Saturday, June 26, 2010

Driving Through Fresno

On Thursday the FUI team took a driving tour of Fresno - these are observations from Glenda, a second year from UCSB:

"Today all the FUI team went on a tour of downtown Fresno. By observing the buildings and the type of people there, I was able to get a better understanding of what the city needed and what life was like for the people in these communities. The first thing I noticed were the many closed down businesses and empty plots of land. It was like this for most of the tour. I observed that there was only one bank and instead a lot of bail bond businesses. I found that the area had a lot of businesses that weren’t needed by the general public in their everyday lives.
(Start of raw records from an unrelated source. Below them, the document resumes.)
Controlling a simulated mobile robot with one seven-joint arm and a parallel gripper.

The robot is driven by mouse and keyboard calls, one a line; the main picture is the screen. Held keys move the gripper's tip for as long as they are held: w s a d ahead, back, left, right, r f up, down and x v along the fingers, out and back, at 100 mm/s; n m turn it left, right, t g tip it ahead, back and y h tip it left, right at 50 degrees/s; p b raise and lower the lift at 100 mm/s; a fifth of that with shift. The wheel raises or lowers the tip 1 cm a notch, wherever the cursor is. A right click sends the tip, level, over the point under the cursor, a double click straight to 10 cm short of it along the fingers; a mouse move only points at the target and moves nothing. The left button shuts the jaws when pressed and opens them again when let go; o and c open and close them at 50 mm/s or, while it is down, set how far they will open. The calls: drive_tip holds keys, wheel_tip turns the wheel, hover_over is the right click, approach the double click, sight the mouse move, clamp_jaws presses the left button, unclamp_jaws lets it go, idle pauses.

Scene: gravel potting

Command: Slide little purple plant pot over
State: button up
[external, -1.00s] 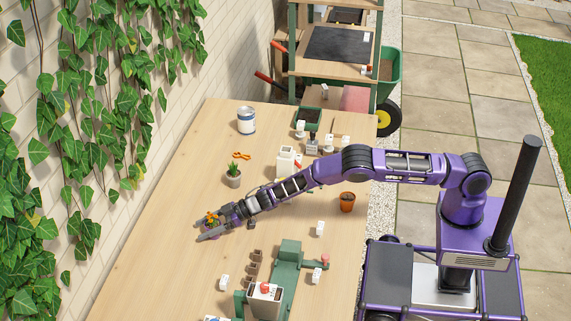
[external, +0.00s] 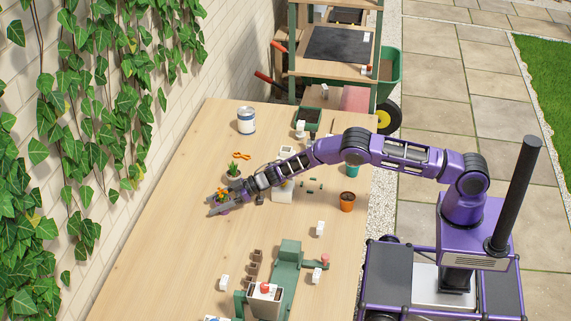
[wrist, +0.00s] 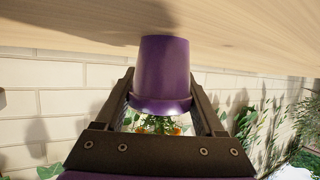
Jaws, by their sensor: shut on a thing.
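The little purple pot (wrist: 163,75) sits between the two dark fingers of my gripper (wrist: 168,103) in the wrist view, which is upside down. A leafy plant with orange flowers (wrist: 157,124) grows from it. In the external view my gripper (external: 217,203) is low over the left side of the wooden table, shut on the pot, with the orange flowers (external: 222,195) showing between the fingers. The fingers hide most of the pot there. I cannot tell whether its base touches the table.
A small succulent in a grey pot (external: 233,171) is just behind my gripper, partly hidden. An orange clip (external: 241,155) and a paint tin (external: 246,121) stand farther back. A terracotta pot (external: 347,202) is to the right. Bare table (external: 185,245) lies in front and left.

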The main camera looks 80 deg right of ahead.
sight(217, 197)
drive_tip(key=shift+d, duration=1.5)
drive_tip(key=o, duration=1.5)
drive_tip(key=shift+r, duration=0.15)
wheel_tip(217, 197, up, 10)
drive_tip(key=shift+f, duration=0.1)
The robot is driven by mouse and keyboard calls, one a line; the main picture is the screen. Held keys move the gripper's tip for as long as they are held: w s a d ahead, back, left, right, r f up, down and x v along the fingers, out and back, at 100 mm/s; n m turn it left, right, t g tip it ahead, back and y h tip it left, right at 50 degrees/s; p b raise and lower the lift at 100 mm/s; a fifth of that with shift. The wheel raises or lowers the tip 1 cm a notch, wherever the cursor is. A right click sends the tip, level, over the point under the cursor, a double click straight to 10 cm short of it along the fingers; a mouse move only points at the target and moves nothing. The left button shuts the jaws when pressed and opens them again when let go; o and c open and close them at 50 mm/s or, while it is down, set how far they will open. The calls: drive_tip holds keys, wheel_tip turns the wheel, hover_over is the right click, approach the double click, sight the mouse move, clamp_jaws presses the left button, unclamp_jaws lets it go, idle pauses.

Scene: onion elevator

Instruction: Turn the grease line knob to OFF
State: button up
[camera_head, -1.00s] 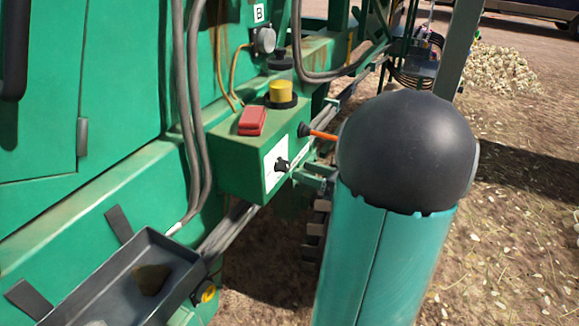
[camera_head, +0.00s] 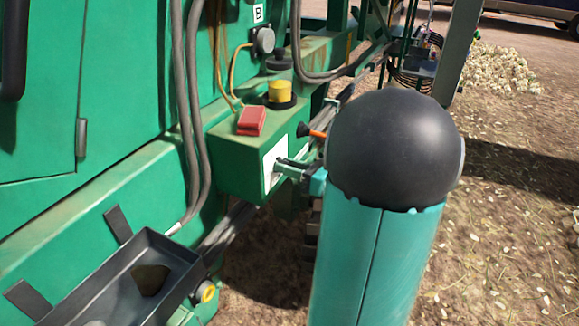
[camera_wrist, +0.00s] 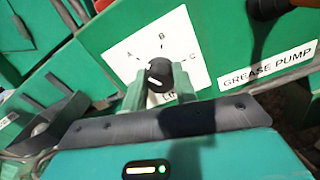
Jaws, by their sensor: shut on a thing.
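The knob (camera_wrist: 159,75) is small, round and black, on a white plate (camera_wrist: 120,52) marked A, B and C. A pale mark shows on its lower left side; I cannot tell for sure which way it points. Lettering below the knob is mostly hidden, and no OFF mark is visible. My gripper (camera_wrist: 160,84) is shut on the knob, one finger on each side. In the head view my gripper (camera_head: 284,166) reaches the white plate (camera_head: 273,166) on the front of the green box (camera_head: 235,165), and it largely hides the knob.
A red switch cover (camera_head: 251,121) and a yellow button (camera_head: 280,91) sit on top of the box. An orange-stemmed lever (camera_head: 317,134) juts out close to my arm. A GREASE PUMP label (camera_wrist: 267,66) is right of the plate. A black tray (camera_head: 185,260) is at lower left.

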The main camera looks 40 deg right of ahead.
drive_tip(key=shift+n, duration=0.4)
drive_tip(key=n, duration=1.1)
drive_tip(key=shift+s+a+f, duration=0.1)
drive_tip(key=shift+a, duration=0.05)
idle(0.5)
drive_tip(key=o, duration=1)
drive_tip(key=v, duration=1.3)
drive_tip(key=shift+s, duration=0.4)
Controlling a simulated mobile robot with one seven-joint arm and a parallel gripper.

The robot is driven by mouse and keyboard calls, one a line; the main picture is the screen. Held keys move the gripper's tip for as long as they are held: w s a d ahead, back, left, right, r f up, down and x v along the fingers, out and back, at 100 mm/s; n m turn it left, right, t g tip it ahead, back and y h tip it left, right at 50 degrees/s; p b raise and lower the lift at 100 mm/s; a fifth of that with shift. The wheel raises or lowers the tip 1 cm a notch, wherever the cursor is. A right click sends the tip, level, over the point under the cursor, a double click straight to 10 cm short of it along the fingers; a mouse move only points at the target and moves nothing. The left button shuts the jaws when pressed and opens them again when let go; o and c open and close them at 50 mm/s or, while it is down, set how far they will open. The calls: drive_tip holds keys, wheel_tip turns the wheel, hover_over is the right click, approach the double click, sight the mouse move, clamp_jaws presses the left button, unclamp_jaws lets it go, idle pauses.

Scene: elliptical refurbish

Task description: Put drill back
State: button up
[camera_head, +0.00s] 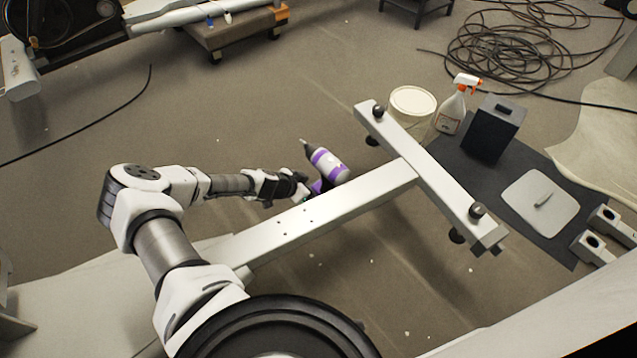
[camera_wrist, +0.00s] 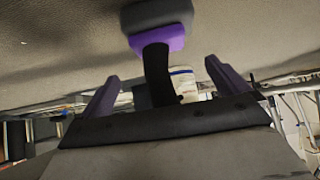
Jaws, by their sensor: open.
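The drill (camera_head: 328,165) is white and purple with a dark tip. In the head view it is beside the long white beam, its tip pointing up and left. My gripper (camera_head: 306,189) is at the drill's lower side, close to its handle. In the wrist view my gripper (camera_wrist: 162,72) has its two purple fingers spread apart. The drill's black handle (camera_wrist: 157,75) stands between them, with visible gaps on both sides. A purple and dark grey end of the drill (camera_wrist: 158,32) is at the top. Whether anything supports the drill from below is hidden.
The white T-shaped beam (camera_head: 330,205) passes close to my gripper. A dark mat (camera_head: 540,230) at right carries a black box (camera_head: 495,128), a grey-white plate (camera_head: 541,203) and a spray bottle (camera_head: 452,108). A white bucket (camera_head: 411,103) and coiled cables (camera_head: 510,55) lie beyond.

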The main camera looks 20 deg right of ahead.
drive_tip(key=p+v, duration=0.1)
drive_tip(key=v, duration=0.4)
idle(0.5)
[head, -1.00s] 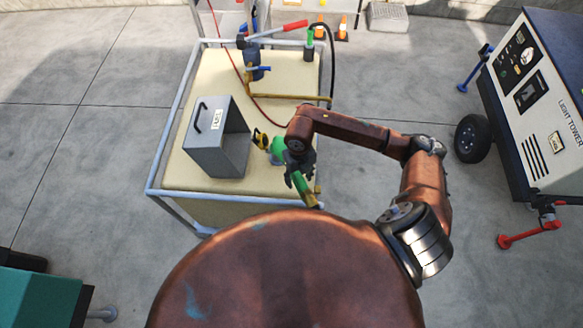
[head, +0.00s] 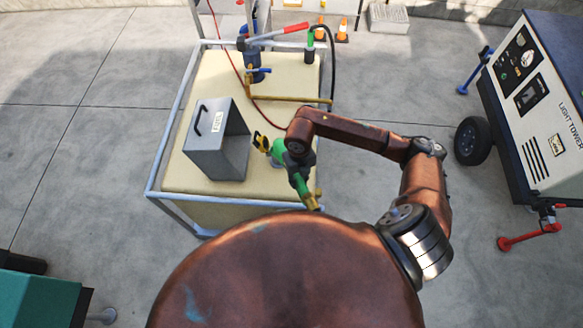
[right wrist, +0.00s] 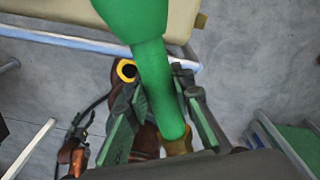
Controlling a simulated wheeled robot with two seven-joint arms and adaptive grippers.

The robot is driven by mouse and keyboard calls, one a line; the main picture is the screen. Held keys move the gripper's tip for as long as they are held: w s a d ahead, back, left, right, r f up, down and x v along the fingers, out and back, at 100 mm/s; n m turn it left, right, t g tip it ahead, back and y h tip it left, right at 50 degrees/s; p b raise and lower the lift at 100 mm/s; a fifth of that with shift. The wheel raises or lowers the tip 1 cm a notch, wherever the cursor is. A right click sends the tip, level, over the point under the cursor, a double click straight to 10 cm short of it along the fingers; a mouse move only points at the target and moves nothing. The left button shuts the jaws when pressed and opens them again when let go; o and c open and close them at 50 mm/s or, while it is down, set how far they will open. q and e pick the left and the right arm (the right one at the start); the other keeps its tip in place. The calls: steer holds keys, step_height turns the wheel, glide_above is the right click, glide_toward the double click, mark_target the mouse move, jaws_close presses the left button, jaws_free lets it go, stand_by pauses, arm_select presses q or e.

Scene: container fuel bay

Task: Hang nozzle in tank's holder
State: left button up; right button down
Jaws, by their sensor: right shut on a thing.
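The green nozzle (head: 280,149) is over the near right part of the cream tank top (head: 215,85). Its brass end (head: 313,202) points toward me. My right gripper (head: 301,180) is shut around its green handle. In the right wrist view the green handle (right wrist: 158,90) runs between the two fingers (right wrist: 160,120). A grey box (head: 206,152) marked FUEL, with a black handle and an open right side, stands on the tank left of the nozzle. I cannot tell whether it is the holder.
A grey tube frame (head: 168,125) surrounds the tank. A blue pump (head: 252,60) with a red-gripped lever, brass pipe (head: 290,98) and black hose (head: 331,70) are at the far end. A light tower (head: 540,110) stands right. A yellow-black piece (head: 262,143) is beside the nozzle.

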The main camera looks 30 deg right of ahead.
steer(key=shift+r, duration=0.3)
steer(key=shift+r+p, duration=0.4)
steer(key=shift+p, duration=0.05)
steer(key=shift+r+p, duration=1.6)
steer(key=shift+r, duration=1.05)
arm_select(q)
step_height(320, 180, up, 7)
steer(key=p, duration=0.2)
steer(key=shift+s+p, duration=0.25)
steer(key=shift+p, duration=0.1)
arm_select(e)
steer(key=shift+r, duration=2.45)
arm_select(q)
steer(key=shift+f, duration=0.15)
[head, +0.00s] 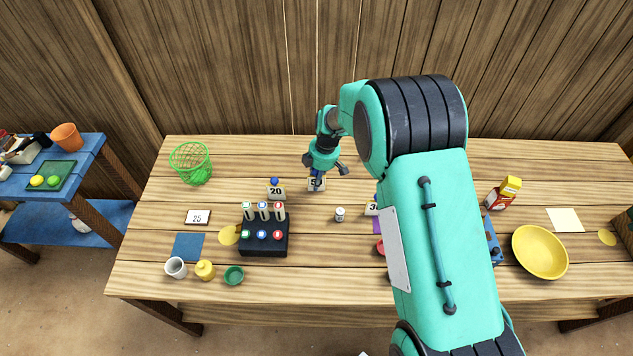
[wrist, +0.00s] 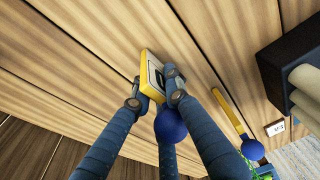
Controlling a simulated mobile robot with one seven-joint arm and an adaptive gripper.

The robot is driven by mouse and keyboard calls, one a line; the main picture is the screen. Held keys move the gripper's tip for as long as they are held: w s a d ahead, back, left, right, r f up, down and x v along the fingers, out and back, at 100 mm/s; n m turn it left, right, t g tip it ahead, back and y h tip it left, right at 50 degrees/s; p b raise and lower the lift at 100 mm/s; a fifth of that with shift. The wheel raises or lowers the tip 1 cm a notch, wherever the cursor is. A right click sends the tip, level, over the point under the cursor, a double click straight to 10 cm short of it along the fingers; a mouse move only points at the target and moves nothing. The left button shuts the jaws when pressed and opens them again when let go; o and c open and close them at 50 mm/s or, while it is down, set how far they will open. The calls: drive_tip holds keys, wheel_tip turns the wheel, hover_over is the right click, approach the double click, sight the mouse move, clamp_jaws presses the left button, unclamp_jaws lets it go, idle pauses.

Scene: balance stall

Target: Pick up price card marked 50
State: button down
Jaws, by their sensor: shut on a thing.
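The price card marked 50 (head: 316,185) is at the back middle of the table, under my gripper (head: 319,174). Only part of its number shows, and a finger covers the rest. In the wrist view the card (wrist: 148,72) appears as a yellow-edged block with a pale face and a blue ball (wrist: 172,125) on it. My gripper (wrist: 155,100) is shut on it, with a fingertip on either side. I cannot tell whether the card touches the table.
The card marked 20 (head: 276,192), with a blue knob, stands just to the left. A black block with several pegs (head: 264,250) is in front of it. A white canister (head: 340,214) stands to the front right. A green net basket (head: 191,163) is at far left.

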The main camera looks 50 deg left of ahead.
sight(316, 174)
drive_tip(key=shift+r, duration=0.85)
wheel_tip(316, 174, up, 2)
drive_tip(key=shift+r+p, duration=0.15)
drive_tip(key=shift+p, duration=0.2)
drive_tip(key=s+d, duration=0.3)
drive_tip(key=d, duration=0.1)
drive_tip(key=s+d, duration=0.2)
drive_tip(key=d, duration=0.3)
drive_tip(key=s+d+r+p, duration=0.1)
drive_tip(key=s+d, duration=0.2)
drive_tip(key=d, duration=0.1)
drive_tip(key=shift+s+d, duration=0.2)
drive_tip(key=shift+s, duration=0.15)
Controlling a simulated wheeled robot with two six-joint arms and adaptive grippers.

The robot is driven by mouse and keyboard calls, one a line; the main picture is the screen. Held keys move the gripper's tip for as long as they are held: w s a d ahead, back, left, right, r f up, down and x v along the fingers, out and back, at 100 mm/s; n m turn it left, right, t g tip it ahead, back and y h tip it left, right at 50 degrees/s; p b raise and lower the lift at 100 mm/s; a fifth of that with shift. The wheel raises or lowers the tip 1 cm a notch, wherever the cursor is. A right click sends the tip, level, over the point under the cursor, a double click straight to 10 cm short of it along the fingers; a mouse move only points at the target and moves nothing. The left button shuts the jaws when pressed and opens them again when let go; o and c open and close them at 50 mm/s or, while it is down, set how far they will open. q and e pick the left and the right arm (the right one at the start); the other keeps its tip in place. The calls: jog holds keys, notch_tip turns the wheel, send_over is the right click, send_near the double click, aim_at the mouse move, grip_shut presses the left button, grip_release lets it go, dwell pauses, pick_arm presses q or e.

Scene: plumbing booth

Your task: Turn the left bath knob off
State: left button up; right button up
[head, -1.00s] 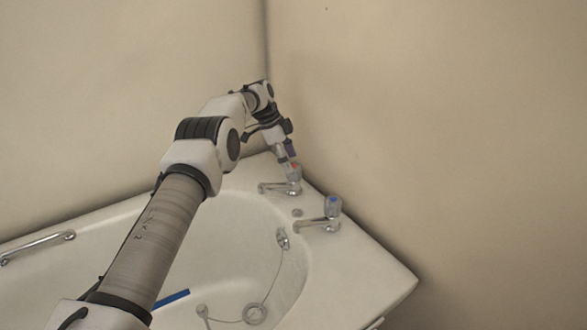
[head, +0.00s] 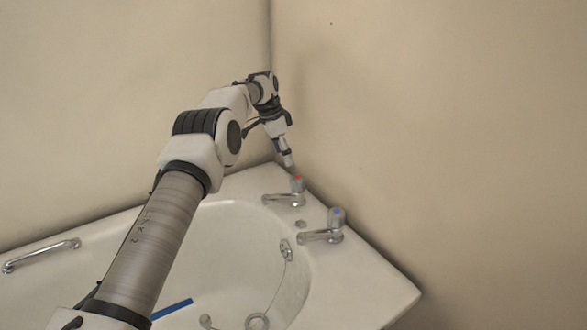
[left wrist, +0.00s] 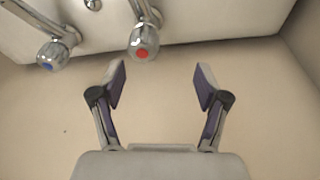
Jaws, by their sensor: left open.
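The left bath knob (head: 298,186), chrome with a red cap, stands on the tub's far corner ledge. It also shows in the left wrist view (left wrist: 144,44), upper middle. My left gripper (head: 289,165) is just above and behind this knob in the head view, apart from it. In the left wrist view the left gripper (left wrist: 161,80) is open, its two fingers spread and empty, with the red-capped knob beyond the left fingertip. My right gripper is not in view.
The blue-capped knob (head: 336,222) stands to the right on the same ledge. The white bathtub (head: 380,285) fills the corner against beige walls. A chrome handle (head: 40,255) is on the left rim, and a blue strip (head: 172,309) lies in the tub.

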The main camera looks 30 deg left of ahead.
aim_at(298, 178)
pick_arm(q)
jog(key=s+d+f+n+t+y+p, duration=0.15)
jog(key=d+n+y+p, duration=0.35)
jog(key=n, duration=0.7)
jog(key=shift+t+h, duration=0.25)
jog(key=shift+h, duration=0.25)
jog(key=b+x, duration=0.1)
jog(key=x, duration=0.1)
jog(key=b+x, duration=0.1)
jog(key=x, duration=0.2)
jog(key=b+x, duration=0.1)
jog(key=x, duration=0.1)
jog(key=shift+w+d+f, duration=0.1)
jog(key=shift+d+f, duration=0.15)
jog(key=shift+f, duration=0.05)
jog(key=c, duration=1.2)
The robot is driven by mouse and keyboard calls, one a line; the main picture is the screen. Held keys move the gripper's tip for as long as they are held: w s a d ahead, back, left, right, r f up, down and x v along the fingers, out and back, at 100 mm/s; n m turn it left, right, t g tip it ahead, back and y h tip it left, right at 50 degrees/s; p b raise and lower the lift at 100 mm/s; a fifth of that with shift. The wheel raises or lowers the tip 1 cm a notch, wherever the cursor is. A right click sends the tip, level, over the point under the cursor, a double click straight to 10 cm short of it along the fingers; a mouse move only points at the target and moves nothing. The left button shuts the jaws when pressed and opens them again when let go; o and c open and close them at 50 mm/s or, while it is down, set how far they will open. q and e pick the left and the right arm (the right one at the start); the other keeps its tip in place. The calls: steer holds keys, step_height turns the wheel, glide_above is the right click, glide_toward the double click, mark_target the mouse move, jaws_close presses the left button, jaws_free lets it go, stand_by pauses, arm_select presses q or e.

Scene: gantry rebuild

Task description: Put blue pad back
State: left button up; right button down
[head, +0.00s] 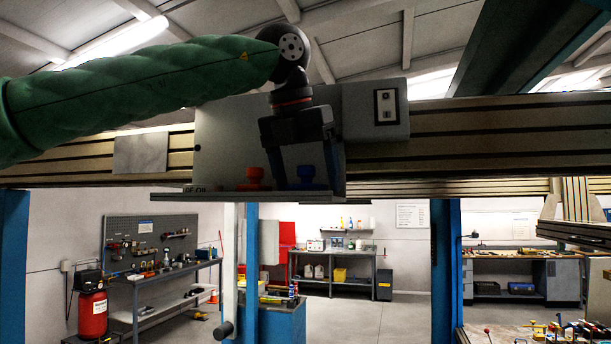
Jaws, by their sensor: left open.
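My left gripper (306,184) points down from the green-sleeved arm, in front of the grey carriage plate. Its jaws are open. The blue pad (306,174) stands upright on the narrow ledge (240,196) at the foot of the plate, and shows between the two fingers. I cannot tell whether a finger touches it. A red-orange pad (254,176) of similar shape stands on the same ledge, just left of the left finger. My right gripper is not in view.
A long horizontal gantry beam (490,145) runs behind the carriage. A grey box (374,110) with a switch panel juts out right of my gripper. Blue posts (444,260) stand below. Workbenches, a pegboard and a red tank (92,315) are far back.

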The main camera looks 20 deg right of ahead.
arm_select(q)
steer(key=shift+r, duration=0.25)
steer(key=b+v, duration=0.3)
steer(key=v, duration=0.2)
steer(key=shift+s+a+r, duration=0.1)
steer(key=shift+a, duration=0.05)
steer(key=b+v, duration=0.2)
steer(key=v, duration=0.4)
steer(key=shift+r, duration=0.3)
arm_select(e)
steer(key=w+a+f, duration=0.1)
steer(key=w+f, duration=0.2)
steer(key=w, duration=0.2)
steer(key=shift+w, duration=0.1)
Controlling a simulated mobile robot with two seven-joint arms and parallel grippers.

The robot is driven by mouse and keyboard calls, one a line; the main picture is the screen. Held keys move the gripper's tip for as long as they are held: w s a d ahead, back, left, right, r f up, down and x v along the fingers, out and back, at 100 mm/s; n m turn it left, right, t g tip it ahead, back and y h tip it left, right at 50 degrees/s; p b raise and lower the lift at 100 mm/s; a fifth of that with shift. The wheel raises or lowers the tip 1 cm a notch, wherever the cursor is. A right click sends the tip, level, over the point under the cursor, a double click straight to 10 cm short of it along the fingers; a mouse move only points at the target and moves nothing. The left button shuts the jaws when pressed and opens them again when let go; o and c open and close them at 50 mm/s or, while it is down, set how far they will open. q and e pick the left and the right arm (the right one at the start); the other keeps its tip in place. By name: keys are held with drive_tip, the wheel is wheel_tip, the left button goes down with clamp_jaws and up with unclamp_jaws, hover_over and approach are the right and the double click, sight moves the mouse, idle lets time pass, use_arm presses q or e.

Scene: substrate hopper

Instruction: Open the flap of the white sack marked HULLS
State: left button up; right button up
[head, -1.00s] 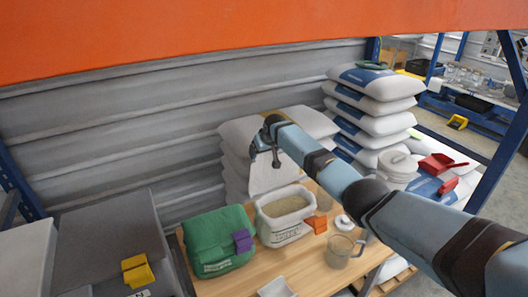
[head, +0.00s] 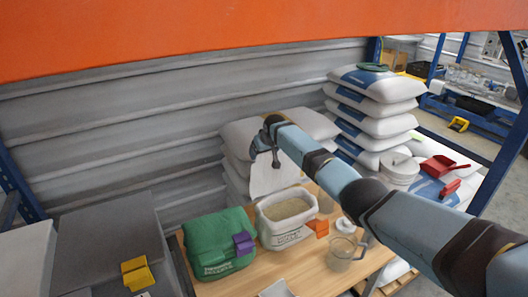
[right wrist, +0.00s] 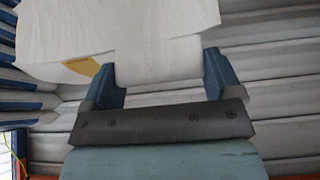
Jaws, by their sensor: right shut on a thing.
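The white sack (head: 285,232) stands on the wooden table with its mouth open and tan, grainy contents showing. Dark print on its front is too small to read surely. Its white flap (head: 276,180) stands up at the back of the mouth. My right gripper (head: 264,152) is at the flap's upper edge, above and behind the sack. In the right wrist view the gripper (right wrist: 160,80) has white sheet material, the flap (right wrist: 160,60), between its two blue fingers and is shut on it. My left gripper is not in view.
A green sack (head: 217,240) with a purple clip (head: 244,243) stands left of the white sack. An orange clip (head: 318,228), a clear jug (head: 342,252) and a white scoop (head: 277,289) are close by. Stacked sacks (head: 375,112) stand behind. An orange beam (head: 250,35) crosses overhead.

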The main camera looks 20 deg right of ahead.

They didn’t have a lot of grocery stores and supermarkets so the people around could go shopping for healthier food options rather than buy food from mini marts on the corner of their blocks that don’t have a variety of foods to choose from. There was an unequal distribution of development in downtown. The places around the convention center (areas more for the middle class) had better restaurants and had more businesses open. Some areas like Chinatown didn’t even have any Chinese restaurants or Chinese businesses. It was all empty plots of land. After we passed tents that had homeless people living in them, I thought that there were already a lot of tents in just that block. The next block, however, had the Poverello House, a camp that housed many more homeless people. The downtown area was just filled with many apartments that housed the homeless temporarily but the Motel Drive seemed to be the largest. Some people in these motels have lived more than five years in these apartments and even consider them their homes. This is all because they find themselves returning to these motels because they can’t find affordable housing. There doesn’t seem to be many job opportunities for these people with all the closed businesses either. Everything just makes it difficult for the poor to live comfortably with their families. If it weren’t for the various charities and ministries that help house the homeless and give them hope by giving them advice and training them for jobs and other helpful life skills, the city would not be making the progress that it has made with dealing with all this poverty and homelessness."